The Minneapolis group is relying heavily on the fact that the city is building a new stadium. And with good reason. Since 2004, the seven cities—Houston, Phoenix, Detroit, Dallas, Indianapolis, New York and San Francisco—that have built stadiums and bid on a Super Bowl were all rewarded with the big game, which, according to sports economists, carries an economic impact between $150 million and $200 million.
During a jazzy media presentation Monday, Minneapolis’ bid committee displayed renderings of the new stadium all around the room. The Minneapolis group thinks its new stadium will create a problem for New Orleans, which plays in an aging Mercedes-Benz Superdome that experienced a 34-minute power outage during the 2013 Super Bowl.
While the Minneapolis contingent acknowledged that Indianapolis hosted one of the best Super Bowls ever in 2012, committee members said that factor could also work in their favor by showing a great game can be staged in a cold-weather city.
While the Minneapolis group appeared confident Monday, they weren’t taking anything for granted.

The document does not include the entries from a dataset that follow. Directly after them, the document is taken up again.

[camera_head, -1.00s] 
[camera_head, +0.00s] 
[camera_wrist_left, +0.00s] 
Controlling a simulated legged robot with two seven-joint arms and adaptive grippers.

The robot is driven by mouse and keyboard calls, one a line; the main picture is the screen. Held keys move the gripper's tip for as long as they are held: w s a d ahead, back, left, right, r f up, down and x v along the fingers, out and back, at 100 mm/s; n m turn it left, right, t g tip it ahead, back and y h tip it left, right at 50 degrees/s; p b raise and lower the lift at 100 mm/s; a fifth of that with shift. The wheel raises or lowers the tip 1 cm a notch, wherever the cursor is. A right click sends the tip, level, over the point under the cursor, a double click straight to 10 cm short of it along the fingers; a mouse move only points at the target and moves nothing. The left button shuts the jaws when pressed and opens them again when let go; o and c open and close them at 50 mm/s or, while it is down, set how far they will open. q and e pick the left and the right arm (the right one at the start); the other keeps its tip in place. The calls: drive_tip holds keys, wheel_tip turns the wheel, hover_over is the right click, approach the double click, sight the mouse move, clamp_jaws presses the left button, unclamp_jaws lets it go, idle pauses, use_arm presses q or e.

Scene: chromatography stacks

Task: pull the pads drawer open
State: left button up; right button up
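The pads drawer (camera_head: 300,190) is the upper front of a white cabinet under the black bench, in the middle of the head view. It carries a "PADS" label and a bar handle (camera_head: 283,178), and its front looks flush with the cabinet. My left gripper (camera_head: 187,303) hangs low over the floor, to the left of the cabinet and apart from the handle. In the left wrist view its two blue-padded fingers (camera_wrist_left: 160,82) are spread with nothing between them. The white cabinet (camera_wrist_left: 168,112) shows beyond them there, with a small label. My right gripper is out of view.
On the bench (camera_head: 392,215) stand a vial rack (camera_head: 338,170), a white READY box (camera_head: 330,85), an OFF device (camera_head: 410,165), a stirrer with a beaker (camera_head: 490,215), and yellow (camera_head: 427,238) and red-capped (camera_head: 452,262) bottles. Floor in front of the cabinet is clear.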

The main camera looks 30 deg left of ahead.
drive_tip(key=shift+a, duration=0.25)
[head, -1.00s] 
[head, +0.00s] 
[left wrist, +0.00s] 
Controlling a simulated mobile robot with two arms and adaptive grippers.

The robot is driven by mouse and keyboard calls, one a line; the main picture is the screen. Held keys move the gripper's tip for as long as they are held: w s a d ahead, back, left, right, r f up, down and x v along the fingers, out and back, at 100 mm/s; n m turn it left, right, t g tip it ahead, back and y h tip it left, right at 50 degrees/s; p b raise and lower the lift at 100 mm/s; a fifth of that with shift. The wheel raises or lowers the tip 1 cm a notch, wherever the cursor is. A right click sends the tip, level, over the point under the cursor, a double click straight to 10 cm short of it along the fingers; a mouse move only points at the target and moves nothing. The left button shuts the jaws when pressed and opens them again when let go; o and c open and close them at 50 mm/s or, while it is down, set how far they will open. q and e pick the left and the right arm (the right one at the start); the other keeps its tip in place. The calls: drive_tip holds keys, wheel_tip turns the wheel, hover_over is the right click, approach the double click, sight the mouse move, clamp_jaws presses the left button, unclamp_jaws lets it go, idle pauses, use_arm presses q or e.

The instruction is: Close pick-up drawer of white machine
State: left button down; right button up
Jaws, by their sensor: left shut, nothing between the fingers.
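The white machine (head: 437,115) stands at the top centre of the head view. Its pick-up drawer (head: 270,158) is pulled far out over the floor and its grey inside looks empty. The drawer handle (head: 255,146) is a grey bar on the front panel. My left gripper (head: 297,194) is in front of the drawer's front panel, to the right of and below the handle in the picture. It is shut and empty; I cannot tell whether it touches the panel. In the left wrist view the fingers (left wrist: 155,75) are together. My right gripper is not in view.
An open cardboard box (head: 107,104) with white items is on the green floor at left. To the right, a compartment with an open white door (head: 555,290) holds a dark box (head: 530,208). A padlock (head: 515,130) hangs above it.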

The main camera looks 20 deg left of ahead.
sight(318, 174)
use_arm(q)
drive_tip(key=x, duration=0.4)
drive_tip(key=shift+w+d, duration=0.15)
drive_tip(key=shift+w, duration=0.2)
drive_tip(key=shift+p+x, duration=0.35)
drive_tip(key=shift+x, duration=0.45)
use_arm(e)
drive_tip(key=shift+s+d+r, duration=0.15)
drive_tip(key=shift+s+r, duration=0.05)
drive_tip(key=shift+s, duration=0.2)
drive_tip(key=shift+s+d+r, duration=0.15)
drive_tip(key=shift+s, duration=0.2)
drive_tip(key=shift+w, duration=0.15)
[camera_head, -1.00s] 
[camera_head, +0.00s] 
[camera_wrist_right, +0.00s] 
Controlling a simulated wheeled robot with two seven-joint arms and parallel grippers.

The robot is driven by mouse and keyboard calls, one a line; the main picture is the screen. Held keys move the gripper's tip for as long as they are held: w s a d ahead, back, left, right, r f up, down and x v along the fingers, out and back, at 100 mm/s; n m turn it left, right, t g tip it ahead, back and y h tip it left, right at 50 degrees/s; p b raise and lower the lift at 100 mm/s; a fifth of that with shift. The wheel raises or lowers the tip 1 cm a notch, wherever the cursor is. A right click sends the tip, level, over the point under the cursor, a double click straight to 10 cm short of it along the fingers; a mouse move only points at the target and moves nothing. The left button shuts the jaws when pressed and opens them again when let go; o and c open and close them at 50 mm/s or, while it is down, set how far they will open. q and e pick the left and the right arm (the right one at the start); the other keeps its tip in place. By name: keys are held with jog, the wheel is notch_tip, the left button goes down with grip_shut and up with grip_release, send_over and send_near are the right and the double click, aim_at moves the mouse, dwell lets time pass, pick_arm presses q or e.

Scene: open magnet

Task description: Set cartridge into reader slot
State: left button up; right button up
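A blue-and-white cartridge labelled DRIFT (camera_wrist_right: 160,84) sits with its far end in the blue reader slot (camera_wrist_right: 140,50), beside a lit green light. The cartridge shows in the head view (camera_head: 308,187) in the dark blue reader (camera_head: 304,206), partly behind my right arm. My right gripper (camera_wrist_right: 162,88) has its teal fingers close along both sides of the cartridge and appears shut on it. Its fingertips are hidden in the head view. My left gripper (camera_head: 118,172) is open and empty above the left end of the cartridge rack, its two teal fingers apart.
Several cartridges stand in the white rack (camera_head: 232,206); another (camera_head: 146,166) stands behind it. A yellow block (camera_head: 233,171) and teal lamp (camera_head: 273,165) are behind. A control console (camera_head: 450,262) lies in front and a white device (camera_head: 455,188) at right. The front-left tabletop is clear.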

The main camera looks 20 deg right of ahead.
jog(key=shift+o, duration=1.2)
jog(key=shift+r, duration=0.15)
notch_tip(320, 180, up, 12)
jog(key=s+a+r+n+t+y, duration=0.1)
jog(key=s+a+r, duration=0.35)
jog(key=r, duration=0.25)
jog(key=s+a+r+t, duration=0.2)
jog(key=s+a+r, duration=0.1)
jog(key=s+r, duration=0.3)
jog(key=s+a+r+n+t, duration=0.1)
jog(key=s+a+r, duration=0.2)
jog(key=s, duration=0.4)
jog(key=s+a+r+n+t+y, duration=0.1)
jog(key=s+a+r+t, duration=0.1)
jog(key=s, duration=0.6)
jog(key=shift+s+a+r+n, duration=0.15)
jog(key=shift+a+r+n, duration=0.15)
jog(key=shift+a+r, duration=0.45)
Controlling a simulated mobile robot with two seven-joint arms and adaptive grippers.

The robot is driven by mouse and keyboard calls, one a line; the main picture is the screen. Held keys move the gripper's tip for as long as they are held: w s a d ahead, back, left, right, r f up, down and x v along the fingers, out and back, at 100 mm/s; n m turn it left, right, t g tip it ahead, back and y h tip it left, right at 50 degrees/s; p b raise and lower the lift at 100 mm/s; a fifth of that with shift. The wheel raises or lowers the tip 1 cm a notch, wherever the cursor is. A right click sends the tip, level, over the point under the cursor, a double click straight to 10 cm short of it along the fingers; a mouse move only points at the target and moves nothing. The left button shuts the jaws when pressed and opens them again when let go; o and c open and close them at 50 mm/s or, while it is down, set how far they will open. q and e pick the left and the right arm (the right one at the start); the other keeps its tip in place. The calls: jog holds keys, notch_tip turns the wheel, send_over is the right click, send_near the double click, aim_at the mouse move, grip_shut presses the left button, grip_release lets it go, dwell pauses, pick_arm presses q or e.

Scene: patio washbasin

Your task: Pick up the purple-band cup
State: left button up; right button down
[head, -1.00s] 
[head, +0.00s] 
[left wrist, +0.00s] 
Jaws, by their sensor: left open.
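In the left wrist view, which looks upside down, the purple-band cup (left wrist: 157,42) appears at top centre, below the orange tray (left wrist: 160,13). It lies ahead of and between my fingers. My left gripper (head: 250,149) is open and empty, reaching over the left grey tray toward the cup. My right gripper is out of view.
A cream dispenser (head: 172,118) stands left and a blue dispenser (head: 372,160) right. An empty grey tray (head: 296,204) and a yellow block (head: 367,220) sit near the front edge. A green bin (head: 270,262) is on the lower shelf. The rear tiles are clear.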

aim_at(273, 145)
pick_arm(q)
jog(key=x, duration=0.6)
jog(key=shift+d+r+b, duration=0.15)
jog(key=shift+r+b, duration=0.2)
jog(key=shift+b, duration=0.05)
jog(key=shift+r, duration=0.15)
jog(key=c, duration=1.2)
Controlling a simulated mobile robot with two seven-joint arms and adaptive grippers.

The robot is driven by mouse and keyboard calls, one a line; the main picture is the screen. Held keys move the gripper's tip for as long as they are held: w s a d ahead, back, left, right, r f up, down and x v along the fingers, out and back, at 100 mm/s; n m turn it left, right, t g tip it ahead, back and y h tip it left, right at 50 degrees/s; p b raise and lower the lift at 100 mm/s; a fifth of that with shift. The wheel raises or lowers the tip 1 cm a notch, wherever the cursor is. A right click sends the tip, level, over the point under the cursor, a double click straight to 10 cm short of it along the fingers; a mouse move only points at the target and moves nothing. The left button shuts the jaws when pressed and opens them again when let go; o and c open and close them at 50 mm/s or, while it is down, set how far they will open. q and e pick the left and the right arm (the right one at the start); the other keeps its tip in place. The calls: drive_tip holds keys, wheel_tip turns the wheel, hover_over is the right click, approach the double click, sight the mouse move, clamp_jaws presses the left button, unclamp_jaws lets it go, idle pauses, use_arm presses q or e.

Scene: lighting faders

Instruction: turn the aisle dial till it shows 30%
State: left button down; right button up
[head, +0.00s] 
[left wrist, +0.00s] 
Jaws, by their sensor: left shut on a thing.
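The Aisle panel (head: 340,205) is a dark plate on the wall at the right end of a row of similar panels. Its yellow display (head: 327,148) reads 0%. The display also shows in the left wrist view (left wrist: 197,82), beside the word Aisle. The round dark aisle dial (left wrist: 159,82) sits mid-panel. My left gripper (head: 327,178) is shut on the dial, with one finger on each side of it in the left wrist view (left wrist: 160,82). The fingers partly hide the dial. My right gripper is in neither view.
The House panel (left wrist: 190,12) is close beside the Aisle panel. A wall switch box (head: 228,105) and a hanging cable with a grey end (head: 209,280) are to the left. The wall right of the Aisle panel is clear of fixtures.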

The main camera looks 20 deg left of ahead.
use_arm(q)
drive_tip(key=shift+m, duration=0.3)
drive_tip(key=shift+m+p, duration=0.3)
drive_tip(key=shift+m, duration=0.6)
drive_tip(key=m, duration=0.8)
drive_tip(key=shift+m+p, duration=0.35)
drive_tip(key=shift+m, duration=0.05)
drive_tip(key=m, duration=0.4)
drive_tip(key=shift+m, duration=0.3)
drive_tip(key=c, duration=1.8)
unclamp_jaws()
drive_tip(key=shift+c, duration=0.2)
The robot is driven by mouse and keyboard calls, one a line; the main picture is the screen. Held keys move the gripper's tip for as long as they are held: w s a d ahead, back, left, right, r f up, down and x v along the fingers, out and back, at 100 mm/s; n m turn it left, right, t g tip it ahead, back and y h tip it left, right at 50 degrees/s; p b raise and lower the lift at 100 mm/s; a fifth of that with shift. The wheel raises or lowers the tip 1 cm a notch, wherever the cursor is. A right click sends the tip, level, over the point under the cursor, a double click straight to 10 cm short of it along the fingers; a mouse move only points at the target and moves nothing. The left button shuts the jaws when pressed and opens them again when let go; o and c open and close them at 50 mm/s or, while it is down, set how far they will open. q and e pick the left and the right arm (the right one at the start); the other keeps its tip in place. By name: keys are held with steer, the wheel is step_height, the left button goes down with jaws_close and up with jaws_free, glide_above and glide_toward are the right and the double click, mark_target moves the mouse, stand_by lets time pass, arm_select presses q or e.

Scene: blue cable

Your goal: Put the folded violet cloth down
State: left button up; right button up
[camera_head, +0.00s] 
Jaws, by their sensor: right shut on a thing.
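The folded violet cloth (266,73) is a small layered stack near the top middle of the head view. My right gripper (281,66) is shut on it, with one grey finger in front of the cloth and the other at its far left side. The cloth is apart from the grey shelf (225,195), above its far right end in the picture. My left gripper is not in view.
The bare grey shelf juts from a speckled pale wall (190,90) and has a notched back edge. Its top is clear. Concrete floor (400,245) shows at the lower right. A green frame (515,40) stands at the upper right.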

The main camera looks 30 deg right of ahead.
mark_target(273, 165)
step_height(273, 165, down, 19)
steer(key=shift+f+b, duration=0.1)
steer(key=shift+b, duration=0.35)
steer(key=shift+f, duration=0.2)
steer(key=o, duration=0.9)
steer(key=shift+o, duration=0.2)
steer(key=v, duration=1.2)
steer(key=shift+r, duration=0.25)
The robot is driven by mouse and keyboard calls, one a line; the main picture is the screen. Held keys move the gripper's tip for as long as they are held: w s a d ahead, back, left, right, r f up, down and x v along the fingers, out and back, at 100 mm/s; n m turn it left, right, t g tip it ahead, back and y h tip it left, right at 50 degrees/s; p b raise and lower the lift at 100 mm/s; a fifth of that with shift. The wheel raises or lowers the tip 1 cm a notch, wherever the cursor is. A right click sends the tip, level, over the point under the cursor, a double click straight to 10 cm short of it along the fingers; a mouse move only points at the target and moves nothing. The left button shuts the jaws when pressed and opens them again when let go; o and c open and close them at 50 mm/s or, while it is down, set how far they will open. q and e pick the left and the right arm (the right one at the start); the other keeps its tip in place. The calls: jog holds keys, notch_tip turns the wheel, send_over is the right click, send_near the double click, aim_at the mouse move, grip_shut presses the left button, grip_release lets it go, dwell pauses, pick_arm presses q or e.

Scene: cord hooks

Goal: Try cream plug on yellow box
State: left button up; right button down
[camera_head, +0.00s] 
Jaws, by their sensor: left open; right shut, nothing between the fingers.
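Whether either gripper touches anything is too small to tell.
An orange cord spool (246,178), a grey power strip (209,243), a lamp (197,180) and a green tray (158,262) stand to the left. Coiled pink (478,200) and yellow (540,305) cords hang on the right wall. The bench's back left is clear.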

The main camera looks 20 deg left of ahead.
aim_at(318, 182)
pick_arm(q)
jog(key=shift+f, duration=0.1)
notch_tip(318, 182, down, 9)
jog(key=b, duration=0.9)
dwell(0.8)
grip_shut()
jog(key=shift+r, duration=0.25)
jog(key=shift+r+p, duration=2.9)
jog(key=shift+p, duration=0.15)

“There’s no sense of entitlement,” said Lester Bagley, Minnesota Vikings vice president of public affairs. “We believe we’ll have to earn it.”
The New Orleans group was less soft spoken, with several members exiting their final rehearsal late Monday night proclaiming: “We all know where the 2018 Super Bowl is headed. The birthplace of jazz, baby.”
Jay Cicero, one of the heads of New Orleans' bid committee, was more diplomatic. He told IBJ that he didn’t think New Orleans was the favorite or the underdog.
“It all comes down to who submitted the best bid,” he said, “and who gives the best presentation.”